**DATASET EXCERPTS**.
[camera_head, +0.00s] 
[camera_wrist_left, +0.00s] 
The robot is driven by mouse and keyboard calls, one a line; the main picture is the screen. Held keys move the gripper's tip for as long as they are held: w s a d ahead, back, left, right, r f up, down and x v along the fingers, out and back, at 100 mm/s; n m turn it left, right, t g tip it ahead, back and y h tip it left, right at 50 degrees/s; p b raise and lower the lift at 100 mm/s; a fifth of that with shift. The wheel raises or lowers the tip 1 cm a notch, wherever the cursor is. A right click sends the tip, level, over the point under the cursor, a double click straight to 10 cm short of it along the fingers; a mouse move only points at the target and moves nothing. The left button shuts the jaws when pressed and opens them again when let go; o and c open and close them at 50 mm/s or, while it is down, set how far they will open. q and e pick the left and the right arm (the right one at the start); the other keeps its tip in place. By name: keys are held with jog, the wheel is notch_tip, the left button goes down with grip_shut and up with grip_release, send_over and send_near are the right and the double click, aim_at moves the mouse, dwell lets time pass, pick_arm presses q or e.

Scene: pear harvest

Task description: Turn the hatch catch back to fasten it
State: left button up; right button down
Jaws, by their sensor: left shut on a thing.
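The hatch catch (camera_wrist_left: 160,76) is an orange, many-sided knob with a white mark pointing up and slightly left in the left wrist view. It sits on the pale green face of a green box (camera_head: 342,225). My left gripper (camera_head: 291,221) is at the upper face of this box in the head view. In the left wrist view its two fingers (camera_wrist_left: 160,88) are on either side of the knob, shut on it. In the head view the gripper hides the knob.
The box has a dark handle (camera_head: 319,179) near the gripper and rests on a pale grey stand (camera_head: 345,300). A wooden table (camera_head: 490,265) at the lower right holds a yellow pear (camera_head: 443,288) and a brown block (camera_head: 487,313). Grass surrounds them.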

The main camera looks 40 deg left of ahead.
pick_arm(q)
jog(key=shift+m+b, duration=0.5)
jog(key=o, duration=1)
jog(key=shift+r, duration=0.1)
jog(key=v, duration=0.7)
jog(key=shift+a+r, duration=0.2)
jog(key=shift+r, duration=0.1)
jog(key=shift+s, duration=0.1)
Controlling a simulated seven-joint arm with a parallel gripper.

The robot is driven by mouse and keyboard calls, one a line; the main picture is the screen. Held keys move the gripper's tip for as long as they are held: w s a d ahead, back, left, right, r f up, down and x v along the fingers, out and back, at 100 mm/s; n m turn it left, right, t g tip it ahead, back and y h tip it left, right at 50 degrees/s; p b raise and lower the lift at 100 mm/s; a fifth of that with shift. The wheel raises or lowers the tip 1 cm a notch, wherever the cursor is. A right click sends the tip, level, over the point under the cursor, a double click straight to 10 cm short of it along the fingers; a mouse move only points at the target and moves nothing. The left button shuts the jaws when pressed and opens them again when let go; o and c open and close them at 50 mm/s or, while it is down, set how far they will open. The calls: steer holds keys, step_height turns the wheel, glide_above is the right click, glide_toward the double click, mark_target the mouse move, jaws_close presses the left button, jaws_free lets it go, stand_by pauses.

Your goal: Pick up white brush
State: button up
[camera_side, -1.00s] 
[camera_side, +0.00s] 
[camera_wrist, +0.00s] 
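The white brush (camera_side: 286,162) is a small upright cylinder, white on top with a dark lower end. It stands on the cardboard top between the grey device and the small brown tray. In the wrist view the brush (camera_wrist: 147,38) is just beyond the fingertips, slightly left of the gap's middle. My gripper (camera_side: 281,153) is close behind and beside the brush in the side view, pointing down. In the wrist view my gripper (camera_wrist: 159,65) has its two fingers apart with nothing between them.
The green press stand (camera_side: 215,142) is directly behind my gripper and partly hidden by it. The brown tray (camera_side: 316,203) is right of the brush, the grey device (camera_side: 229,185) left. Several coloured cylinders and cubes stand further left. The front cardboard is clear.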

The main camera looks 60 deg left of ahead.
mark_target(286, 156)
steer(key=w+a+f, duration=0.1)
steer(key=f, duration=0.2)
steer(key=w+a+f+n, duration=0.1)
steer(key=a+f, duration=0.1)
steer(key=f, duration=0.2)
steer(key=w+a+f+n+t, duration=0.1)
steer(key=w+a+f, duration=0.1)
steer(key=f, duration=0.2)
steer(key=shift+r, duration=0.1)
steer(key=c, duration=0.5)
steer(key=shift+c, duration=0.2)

**SET TASK**.
Copy out every line with the word "State".

**ANSWER TO THIS EXERCISE**.
State: left button up; right button down
State: button up

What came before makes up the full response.